Charles Gramlich said...

I have my own small book, "wanting the mouth of a lover." It practicaly disappears among the others but I'm exceptionally pleased with it nonetheless.

Issa's Untidy Hut said...

Indeed, Charles - and here it is.

WAS said...

Slowing things down, yes, for closer scrutiny, for breathing, but to me what makes these tiny poems heartbreaking is their internal dynamism--the lines move as the clouds, sails, trout, water, pine and cedar even when there is no wind, do, without letting us capture what was there. We stop, but the world does not. The shadow breaks but does not open for us, it simply moves to another enigmatic outlook.

In this one:

Empty after
It's emptied out
A day we couldn't
Still can't bear


it reads as day turning to night (or day(light) lacking meaning even after being understood)--but we are strangers to the whole process, we can't absorb it. I like the way this one captures the movement of the human within the weave of nature's movement--"couldn't/still can't"--it's a recalibrating around the void.

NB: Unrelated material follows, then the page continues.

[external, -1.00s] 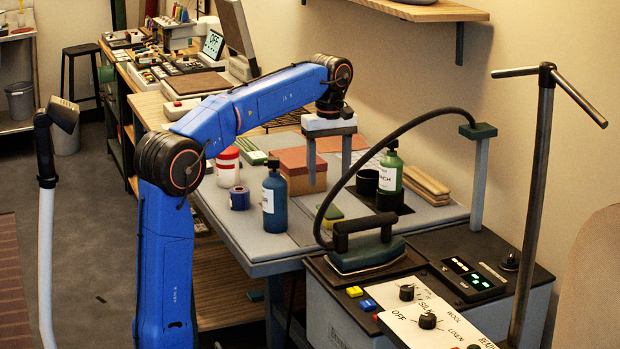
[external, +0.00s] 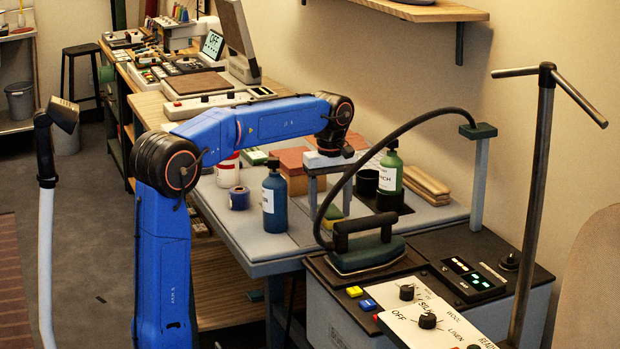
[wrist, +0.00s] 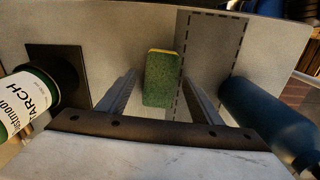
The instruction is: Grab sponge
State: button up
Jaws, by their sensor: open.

"Leaving ripples," poetry. It needs no human eye to imagine the touch of God.

Bill

Issa's Untidy Hut said...

William, thanks for the well-considered thoughts - I'm wondering if that internal dynamism is exactly what is dictating me to slow it down ...

In Empty after ... I felt the slip was from some past time to the present, some feeling so deep its power is undiminished weeks months or years later ...

Dynamic little poetry like this ... I live for it. Thanks again.